Haute Art Scene: African Art Beyond Traditional vs Modern
Salah Hassan describes the common denominator of contemporary art movements in Africa as ‘The search for a new identity expressed in modern forms.’ Indeed, much of African Art scholarship and exposure in the west to date has focused on traditional masks and wooden sculpted figures. Be it at Pace Primitive New York, or the mainstream auction houses Sotheby and Christies if African art is presented at all, it is as a product of an ‘unchanging tribal essence,’ while modern and contemporary contributions remain unexplored. Yet modern and contemporary African Artists are anything but unchanging ahistorical figures and continue to produce work that is an expression of modern Africa today, hybrid, complex with global influences rooted in a rich tradition of artistic expression. It is the translation of this identity that we experience in their work; a world I intend to delve into in today’s continental and diasporic art.
From the heart of the continent, Zambian printmaker Lutanda Mwamba’s work represents a synthesis of contemporary and traditional influences characteristic of numerous African artists constructing new tropes of self-representation. In his lithograph, ‘Day by Day’ we witness modernity’s affect on African urban life, his seated figured ensconced between plastic drums, and a brightly coloured umbrella, clear signifiers of western commercialism stamped in urban settings. Yet, true to the title itself ‘Day by Day,’ the artist normalizes these imports as perfectly mundane, a now habitual part of African city life; the drums may be filled with daily necessities such as petrol or water, their existence by no means novel. The gourd replaced by the plastic drum, natural shade by a synthetic umbrella, the image lends to the pastiche motley of images that define Africa’s urban sphere. With little traditional signifiers in this piece he portrays how normalized and integrated modernity’s commercialism has become.

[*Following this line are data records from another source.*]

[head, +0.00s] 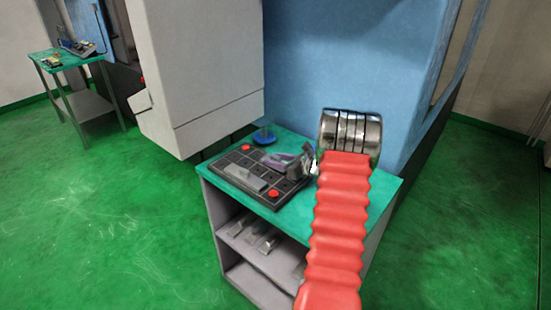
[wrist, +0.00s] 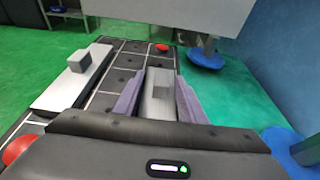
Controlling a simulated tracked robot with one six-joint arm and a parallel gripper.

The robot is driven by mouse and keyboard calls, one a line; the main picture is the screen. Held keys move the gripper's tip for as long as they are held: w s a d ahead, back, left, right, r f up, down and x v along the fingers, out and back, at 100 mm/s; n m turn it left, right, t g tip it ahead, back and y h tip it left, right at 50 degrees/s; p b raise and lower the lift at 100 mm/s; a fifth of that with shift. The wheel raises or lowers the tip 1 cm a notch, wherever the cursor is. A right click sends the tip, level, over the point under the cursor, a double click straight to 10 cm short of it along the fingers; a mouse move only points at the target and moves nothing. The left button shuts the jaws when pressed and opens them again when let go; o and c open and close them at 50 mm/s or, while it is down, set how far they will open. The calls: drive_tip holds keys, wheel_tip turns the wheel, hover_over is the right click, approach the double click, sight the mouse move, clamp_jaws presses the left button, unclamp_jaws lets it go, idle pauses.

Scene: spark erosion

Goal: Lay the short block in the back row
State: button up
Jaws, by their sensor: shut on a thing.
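A grey metal block (wrist: 159,92), which looks like the short block, is between the two purple-grey fingers of my gripper (wrist: 158,90) in the wrist view. My gripper is shut on it, over or at the black gridded board (wrist: 125,62); I cannot tell whether the block touches the board. In the head view my gripper (head: 288,163) is at the right part of the board (head: 232,162), and the held block is hard to make out.
The green cabinet top (head: 292,212) is otherwise mostly clear. Grey blocks (head: 258,240) lie on the shelf below. A large machine rises behind.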

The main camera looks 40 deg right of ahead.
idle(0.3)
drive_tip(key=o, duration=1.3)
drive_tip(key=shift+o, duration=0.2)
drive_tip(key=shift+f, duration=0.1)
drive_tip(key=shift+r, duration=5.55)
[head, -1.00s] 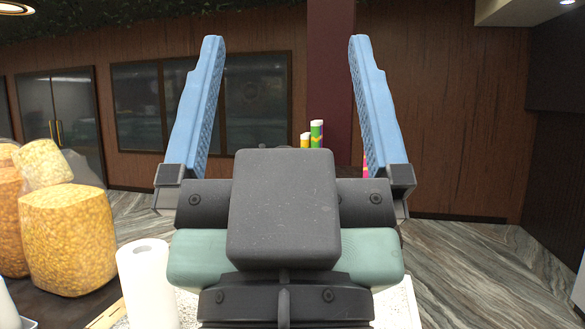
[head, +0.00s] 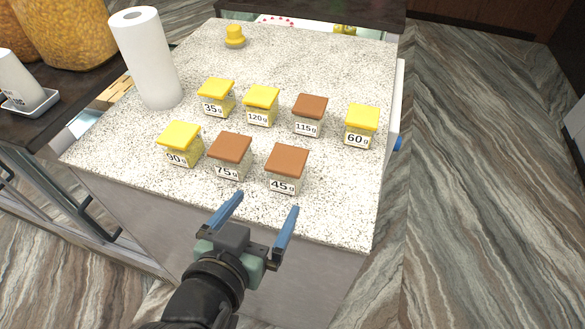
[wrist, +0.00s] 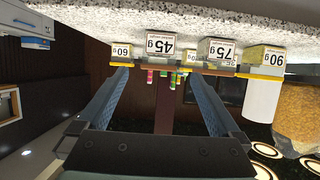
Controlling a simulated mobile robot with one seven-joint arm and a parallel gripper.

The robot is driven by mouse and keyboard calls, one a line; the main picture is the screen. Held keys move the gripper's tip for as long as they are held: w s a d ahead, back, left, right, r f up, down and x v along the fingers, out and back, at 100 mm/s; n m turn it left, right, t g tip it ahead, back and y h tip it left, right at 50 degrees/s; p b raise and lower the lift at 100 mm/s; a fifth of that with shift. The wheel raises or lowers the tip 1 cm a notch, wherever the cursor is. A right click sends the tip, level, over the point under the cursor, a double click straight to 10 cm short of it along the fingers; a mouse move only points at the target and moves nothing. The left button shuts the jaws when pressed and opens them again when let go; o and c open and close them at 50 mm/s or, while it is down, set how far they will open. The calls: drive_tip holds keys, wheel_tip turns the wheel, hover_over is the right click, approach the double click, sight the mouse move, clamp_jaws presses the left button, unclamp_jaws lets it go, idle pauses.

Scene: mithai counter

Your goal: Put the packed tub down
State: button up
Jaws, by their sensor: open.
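Several small square tubs with weight labels stand upright on the speckled counter (head: 330,215). Yellow lids top the 35 g (head: 216,97), 120 g (head: 261,104), 60 g (head: 361,125) and 90 g (head: 179,143) tubs. Brown lids top the 115 g (head: 309,114), 75 g (head: 230,156) and 45 g (head: 287,168) tubs. I cannot tell which is the packed tub. My gripper (head: 267,202) is open and empty at the counter's front edge, nearest the 45 g tub but apart from it. The wrist view is upside down and shows the 45 g tub (wrist: 160,48) ahead of the open fingers.
A white paper roll (head: 146,60) stands at the counter's left. A small yellow-topped object (head: 235,37) sits at the back. Large bags of yellow snacks (head: 68,30) and a white cup (head: 18,80) are on the dark side table. The counter's front right is bare.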

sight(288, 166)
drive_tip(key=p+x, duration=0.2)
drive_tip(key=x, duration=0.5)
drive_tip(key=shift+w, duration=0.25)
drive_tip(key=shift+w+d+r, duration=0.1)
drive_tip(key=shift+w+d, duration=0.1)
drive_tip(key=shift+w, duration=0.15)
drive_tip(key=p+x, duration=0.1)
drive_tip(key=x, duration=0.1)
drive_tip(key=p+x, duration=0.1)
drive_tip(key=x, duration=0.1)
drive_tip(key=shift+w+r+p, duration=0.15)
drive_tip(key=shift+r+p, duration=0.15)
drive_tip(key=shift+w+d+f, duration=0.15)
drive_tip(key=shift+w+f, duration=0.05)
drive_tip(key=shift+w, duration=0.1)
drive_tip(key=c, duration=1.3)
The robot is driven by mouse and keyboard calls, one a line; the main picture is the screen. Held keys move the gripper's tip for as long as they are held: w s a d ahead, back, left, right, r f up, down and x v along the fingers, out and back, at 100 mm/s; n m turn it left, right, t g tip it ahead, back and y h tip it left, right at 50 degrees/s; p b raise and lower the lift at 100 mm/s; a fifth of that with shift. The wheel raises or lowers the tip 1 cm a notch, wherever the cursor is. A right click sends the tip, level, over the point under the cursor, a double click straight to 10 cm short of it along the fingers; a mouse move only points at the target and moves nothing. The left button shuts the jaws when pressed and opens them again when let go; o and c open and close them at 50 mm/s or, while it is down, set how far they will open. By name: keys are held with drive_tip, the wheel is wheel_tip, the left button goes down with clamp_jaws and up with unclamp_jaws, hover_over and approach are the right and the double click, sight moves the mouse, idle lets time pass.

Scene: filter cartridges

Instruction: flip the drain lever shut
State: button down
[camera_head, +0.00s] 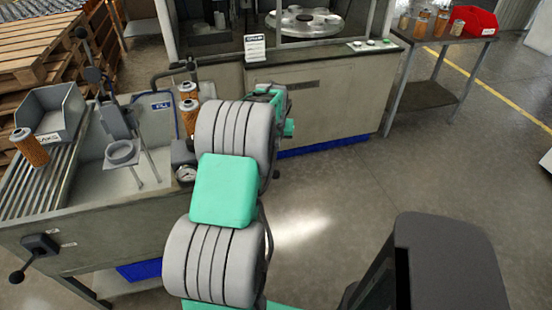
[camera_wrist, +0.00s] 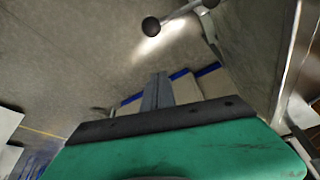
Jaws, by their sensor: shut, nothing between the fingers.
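The drain lever (camera_head: 28,262) is on the front of the wash bench at the lower left in the head view. Its dark arm slopes down and left from a black pivot block to a round black knob. Two small white labels beside it are too small to read. In the wrist view a black ball knob on a rod (camera_wrist: 151,26) shows at the top; I cannot tell whether it is this lever. My gripper (camera_wrist: 157,90) is shut and empty in the wrist view. In the head view its fingers are hidden, and my arm reaches well right of the lever.
The bench (camera_head: 100,225) holds a grey bin (camera_head: 55,112), a clamp stand (camera_head: 121,153), a gauge (camera_head: 186,174) and orange cartridges (camera_head: 30,147). A machine cabinet (camera_head: 325,105) stands behind my arm. Pallets (camera_head: 35,45) are at the back left. Open floor (camera_head: 350,185) lies to the right.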

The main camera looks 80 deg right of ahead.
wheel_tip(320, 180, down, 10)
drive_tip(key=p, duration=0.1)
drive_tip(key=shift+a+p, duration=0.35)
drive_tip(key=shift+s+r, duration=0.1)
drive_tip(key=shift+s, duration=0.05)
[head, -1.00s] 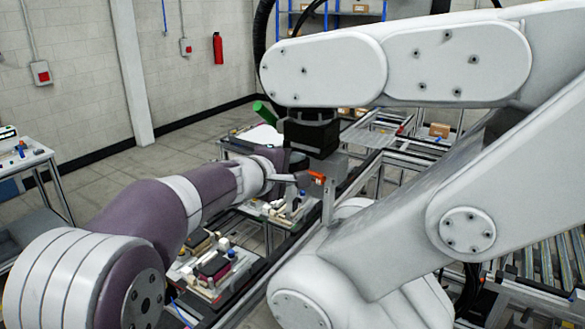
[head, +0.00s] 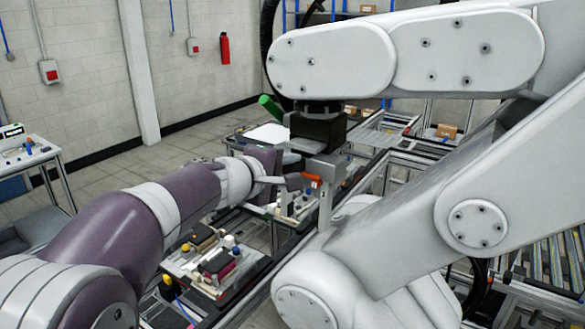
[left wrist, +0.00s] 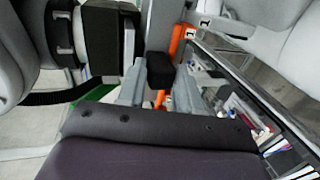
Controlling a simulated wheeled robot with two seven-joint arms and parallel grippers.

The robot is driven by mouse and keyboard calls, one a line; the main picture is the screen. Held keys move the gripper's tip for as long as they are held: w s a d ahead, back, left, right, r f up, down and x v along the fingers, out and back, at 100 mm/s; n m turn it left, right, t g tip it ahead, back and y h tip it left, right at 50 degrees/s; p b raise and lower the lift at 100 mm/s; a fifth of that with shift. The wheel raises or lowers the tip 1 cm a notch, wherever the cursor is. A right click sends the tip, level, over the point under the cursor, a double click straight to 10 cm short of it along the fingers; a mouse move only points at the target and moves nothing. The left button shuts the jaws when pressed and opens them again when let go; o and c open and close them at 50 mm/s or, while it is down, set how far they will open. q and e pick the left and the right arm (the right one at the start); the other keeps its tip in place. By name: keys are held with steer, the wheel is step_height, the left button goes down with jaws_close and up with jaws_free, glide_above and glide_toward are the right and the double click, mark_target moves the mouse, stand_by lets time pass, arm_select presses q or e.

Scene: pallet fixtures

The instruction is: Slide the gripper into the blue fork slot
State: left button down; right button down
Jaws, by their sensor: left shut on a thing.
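My left gripper (head: 268,181) reaches in from the left at the end of a purple and white arm. In the left wrist view its two grey fingers (left wrist: 160,88) are shut on the black block of a grey metal tool. This black block (left wrist: 160,70) sits below a grey post, beside an orange part (left wrist: 181,42). In the head view the grey metal tool (head: 325,170) with its orange part stands just right of the fingers, below a dark housing. I cannot make out a blue fork slot in either view. My right gripper is not in view.
A large white jointed arm (head: 460,55) fills the upper right. Pallet fixtures (head: 180,262) with small parts lie below my left arm.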

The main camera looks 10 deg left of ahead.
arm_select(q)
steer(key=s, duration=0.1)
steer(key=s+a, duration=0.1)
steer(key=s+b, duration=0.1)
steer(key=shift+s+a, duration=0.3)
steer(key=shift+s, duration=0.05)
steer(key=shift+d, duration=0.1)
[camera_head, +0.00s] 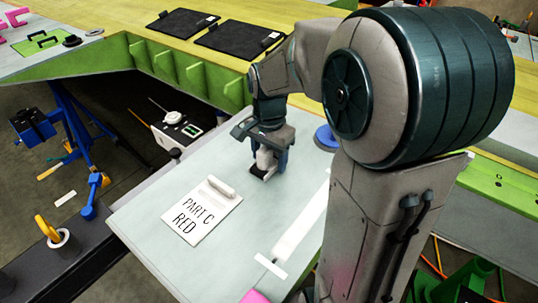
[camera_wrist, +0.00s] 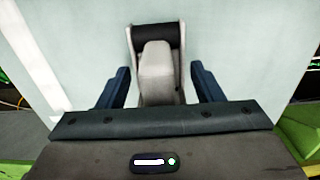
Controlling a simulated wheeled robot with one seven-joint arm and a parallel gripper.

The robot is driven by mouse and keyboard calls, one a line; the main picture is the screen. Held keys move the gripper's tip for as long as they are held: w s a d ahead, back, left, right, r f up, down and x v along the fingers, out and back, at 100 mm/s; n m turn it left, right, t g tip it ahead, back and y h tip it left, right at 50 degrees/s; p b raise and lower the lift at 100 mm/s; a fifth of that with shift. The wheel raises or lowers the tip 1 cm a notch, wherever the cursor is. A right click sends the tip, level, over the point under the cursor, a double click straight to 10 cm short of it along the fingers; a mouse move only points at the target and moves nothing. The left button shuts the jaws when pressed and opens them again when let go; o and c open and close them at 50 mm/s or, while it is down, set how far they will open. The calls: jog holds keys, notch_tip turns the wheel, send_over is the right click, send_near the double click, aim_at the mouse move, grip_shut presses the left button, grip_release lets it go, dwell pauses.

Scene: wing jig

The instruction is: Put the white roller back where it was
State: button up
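A pale grey-white hand tool with a black roller end (camera_wrist: 157,62) lies between the two blue fingers of my gripper (camera_wrist: 160,88) in the wrist view. Slim gaps seem to show beside it, so the gripper looks open around it. In the head view my gripper (camera_head: 268,150) is low over the pale table, with the pale tool (camera_head: 265,160) partly hidden beneath it. A white rounded bar (camera_head: 222,187) lies on the upper edge of a white card reading "PART C RED" (camera_head: 195,218), left of my gripper. I cannot tell for sure which one is the white roller.
The pale table (camera_head: 150,220) has clear room around the card. A long white strip (camera_head: 300,225) with a crosspiece lies to the right. A blue round object (camera_head: 325,137) is behind my gripper. The green-edged wing (camera_head: 190,75) with black cases (camera_head: 240,38) stands behind.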

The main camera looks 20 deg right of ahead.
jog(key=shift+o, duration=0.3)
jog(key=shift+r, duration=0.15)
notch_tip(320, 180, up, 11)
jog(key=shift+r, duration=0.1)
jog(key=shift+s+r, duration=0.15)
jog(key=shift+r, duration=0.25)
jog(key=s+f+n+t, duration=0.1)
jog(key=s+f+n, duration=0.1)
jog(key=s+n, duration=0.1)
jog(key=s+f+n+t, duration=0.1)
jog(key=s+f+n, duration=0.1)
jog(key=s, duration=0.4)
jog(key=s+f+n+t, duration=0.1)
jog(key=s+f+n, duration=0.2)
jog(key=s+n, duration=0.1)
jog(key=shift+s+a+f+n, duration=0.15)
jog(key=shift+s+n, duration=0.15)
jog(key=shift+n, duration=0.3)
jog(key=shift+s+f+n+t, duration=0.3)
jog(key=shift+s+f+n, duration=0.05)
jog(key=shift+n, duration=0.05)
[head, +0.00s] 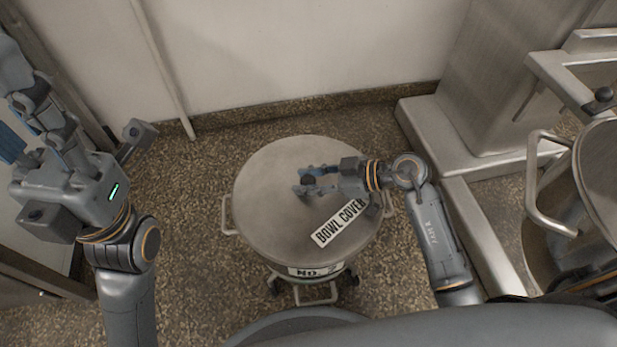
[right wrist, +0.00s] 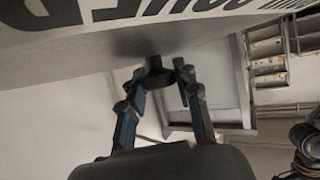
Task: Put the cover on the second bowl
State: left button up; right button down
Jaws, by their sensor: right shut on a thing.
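The bowl cover (head: 272,177) is a round grey metal lid with a "BOWL COVER" label. In the head view it lies level over the bowl (head: 310,270), hiding its opening. Only the bowl's front edge with a partly hidden "NO." label shows. I cannot tell whether the cover rests on the rim or hovers just above it. My right gripper (head: 305,181) is shut on the cover's dark knob (right wrist: 154,76) at its middle. The cover (right wrist: 85,60) also fills the top of the right wrist view. My left gripper (head: 38,125) is empty and appears open, well left of the bowl.
The bowl has side handles and stands on a wheeled base (head: 316,294) on speckled floor. A large steel machine (head: 490,110) with frame bars stands to the right. Another round metal surface (head: 600,170) is at the right edge. A pale wall (head: 300,50) closes off the back.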

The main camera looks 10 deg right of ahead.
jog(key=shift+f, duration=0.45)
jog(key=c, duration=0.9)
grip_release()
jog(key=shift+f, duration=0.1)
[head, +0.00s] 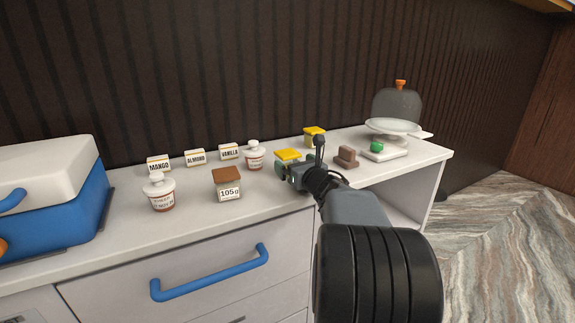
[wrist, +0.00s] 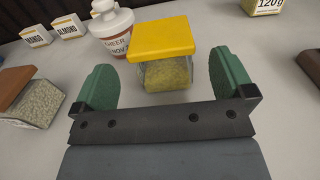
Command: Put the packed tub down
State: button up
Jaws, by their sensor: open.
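A clear square tub with a yellow lid (wrist: 163,40) and pale yellow-green contents stands upright on the white counter, as seen in the wrist view. Its yellow lid also shows in the head view (head: 287,155), partly behind my gripper. My gripper (wrist: 164,82) is open, with one green finger pad on each side of the tub's near part. A gap shows between each pad and the tub. In the head view my gripper (head: 293,175) is low over the counter. A second yellow-lidded tub (head: 314,137) stands behind; its label reads 120 in the wrist view (wrist: 264,5).
A brown-lidded tub marked 105g (head: 228,184) stands to the left, with white jars (head: 160,192) (head: 255,155) and flavour cards (head: 195,157). Brown blocks (head: 346,158), a small scale-like plate (head: 383,151) and a glass-domed stand (head: 393,128) are right. A blue cooler (head: 75,205) is far left.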

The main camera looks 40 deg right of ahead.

Lutanda, however, does not fall into the category of artists who have rejected traditional influences entirely, focusing exclusively on western forms. His works rejects the proposition that modernity’s effect on African culture is that of a homogenizing western commercialism that one might assume based on an image like ‘Day by Day’. A broader look at his lithographs furthermore rejects the idea that modernity’s effect is that of a triumph of reason and rationality experienced in the west. In an African context, modernity co exists with traditional ideas, even those of mysticism, magic and faith. A look at his pieces ‘Message Man,’ ‘Ngomba,’ and ‘Messenger’ is rooted in traditional belief, his titles suggesting his musicians are ‘messengers,’ communing with the divine. Whether Lutanda’s inspiration is taken from a real, or imagined past, or even from the present his works point to the survival and continuation of traditional belief in a modern context. This too seems utterly normalized, and yet highly indicative of the realities of modern Africa where a trip to the market place could easily juxtapose a stall of Chinese goods, with a vegetable stand, and a traditional healers hut, without a second thought. The modern, the western- now global, and the traditional coexist, inform each other and create a new hybrid state of being.
Asked to comment on his work, Lutanda would respond that art is a ‘revelation of the self,’ and his piece African Child is particularly moving in what it reveals about the artist himself. Lutanda depicts a child’s face, bodyless beneath an abstract set of rectangular frames. If the search for a new modern identity is the pursuit contemporary African Artists, ‘African Child’ emblematizes and personifies this desire. Indeed the child himself appears symbolic of the artist, peering out in an attempt to define and navigate an identity amidst changing structures both locally and in a global context. It is the artist who is thrusts himself onto the stage of the contemporary art world through the eyes of this child, firmly establishing his place and perspective. In doing so he creates a modern identity, announcing both his struggle and arrival. While his work communicates a consciousness of its past, Lutanda’s work is deeply aware of its present predicament. In African child we see not only a very modern image aesthetically, but a statement by the artist. By placing himself at the forefront of the modern structures depicted, as the child, he establishes himself as an active player in the creation of meaning. Rather than a passive recipient of a myriad of influences, Lutanda presents the artists as an empowered participant in the dialogue of what modernity is and will be for Africa.